===== Source material

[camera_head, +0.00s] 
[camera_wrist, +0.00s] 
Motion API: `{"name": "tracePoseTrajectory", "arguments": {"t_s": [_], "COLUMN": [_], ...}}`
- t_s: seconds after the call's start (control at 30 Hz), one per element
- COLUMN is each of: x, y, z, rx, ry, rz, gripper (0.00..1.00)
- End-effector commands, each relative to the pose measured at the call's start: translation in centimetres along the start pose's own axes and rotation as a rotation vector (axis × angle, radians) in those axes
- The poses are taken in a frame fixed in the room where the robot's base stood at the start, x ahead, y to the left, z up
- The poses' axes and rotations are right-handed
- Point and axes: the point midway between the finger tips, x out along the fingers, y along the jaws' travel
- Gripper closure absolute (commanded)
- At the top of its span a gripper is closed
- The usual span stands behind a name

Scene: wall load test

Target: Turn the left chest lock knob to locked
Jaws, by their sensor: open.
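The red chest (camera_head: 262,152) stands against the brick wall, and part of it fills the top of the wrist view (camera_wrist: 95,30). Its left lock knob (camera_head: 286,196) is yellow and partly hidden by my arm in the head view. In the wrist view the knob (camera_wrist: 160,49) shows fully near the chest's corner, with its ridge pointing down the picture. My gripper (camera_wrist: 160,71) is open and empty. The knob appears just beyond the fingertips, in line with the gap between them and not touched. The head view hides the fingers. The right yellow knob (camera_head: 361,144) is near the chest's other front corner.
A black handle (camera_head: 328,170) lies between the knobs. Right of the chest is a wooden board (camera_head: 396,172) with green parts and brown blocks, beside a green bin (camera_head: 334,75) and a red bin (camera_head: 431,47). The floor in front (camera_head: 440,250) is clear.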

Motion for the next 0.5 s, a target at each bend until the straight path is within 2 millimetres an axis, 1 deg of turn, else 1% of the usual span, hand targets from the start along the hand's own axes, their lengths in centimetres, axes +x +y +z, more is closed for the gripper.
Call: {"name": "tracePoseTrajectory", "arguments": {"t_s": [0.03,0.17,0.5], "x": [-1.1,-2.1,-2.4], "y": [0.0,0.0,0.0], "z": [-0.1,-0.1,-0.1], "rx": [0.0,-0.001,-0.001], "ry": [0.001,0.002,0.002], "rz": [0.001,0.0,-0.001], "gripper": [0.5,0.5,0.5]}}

==========

* [Work required]:
Copy all of the data. Keep every word exactly as it is.

* [In response]:
[camera_head, +0.00s] 
[camera_wrist, +0.00s] 
Motion API: `{"name": "tracePoseTrajectory", "arguments": {"t_s": [_], "COLUMN": [_], ...}}`
- t_s: seconds after the call's start (control at 30 Hz), one per element
- COLUMN is each of: x, y, z, rx, ry, rz, gripper (0.00..1.00)
- End-effector commands, each relative to the pose measured at the call's start: translation in centimetres along the start pose's own axes and rotation as a rotation vector (axis × angle, radians) in those axes
- The poses are taken in a frame fixed in the room where the robot's base stood at the start, x ahead, y to the left, z up
- The poses' axes and rotations are right-handed
- Point and axes: the point midway between the finger tips, x out along the fingers, y along the jaws' travel
- Gripper closure absolute (commanded)
- At the top of its span a gripper is closed
- The usual span stands behind a name

Scene: wall load test

Target: Turn the left chest lock knob to locked
Jaws, by their sensor: open.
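The red chest (camera_head: 262,152) stands against the brick wall, and part of it fills the top of the wrist view (camera_wrist: 95,30). Its left lock knob (camera_head: 286,196) is yellow and partly hidden by my arm in the head view. In the wrist view the knob (camera_wrist: 160,49) shows fully near the chest's corner, with its ridge pointing down the picture. My gripper (camera_wrist: 160,71) is open and empty. The knob appears just beyond the fingertips, in line with the gap between them and not touched. The head view hides the fingers. The right yellow knob (camera_head: 361,144) is near the chest's other front corner.
A black handle (camera_head: 328,170) lies between the knobs. Right of the chest is a wooden board (camera_head: 396,172) with green parts and brown blocks, beside a green bin (camera_head: 334,75) and a red bin (camera_head: 431,47). The floor in front (camera_head: 440,250) is clear.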

Motion for the next 0.5 s, a target at each bend until the straight path is within 2 millimetres an axis, 1 deg of turn, else 1% of the usual span, hand targets from the start along the hand's own axes, their lengths in centimetres, axes +x +y +z, more is closed for the gripper.
Call: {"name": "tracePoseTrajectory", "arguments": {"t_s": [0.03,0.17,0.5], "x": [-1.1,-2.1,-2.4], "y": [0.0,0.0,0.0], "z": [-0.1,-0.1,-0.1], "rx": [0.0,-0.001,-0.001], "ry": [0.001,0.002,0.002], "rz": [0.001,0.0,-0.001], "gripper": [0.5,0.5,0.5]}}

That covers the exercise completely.